The 'sharbati' wheat grown in the state is eyed greedily by other north Indian states such as Uttar Pradesh and Punjab because it is much more flavourful than the variety they grow.
Madhya Pradesh reported average agricultural growth rate of 13.9 per cent over the five-year period 2010 to 2015 -- delivering a cumulative growth of 92 per cent over the period.
While the national rate of growth of agriculture has hovered at around four per cent last year, MP's rate of agricultural growth was a staggering 18 per cent.
But if prices were crashing, who would buy all this grain?
Farmers in Madhya Pradesh are not talking about debt waivers: They want a better price for their commodities.
Chouhan came to Delhi, knocked on all the doors he knew. But who can help in a situation of glut?
What is more, forward traders are predicting de-oiled soya cake prices are going to fall further.

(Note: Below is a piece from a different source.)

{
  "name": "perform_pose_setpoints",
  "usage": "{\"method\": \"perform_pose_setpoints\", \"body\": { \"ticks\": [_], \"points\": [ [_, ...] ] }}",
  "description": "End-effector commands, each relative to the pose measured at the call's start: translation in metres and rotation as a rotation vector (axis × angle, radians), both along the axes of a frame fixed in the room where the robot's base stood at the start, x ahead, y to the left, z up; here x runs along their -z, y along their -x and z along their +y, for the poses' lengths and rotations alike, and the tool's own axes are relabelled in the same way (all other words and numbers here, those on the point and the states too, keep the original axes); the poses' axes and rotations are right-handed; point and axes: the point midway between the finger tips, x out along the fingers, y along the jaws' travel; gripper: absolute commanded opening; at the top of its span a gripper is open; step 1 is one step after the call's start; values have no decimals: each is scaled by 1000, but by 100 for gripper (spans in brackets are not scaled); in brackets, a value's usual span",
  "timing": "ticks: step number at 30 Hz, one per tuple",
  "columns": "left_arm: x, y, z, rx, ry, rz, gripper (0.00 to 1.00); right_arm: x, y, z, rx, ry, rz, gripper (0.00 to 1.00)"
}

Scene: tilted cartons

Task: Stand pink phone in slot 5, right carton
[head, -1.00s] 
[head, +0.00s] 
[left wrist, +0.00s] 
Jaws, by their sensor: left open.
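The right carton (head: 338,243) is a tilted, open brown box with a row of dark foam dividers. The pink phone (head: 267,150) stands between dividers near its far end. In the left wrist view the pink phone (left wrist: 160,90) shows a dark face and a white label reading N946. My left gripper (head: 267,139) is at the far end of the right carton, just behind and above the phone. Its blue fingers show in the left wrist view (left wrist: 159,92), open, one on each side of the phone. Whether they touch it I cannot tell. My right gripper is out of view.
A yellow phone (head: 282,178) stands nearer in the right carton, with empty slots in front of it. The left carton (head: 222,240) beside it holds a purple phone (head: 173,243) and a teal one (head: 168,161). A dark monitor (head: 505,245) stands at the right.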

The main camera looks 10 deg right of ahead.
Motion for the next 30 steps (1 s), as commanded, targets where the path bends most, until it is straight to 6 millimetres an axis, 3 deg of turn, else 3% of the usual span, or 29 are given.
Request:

Even so, it was a body blow that the very people he had worked so hard to support could rise up against him.
Mistakes were made. The biggest was a firing on agitating farmers.
The second was taking his wife Sadhana along with him when he called on the families of farmers killed in the firing.
Why his wife? Why not a team of political people from MP and Delhi?
The third was sitting on fast to stop the farmers from agitating and breaking it 26 hours later: Did anything change for him to warrant breaking the fast?
Chouhan has to get his act together, and fast.
Madhya Pradesh needs another big idea to engage it -- and the Congress is waiting for him to make a few more mistakes.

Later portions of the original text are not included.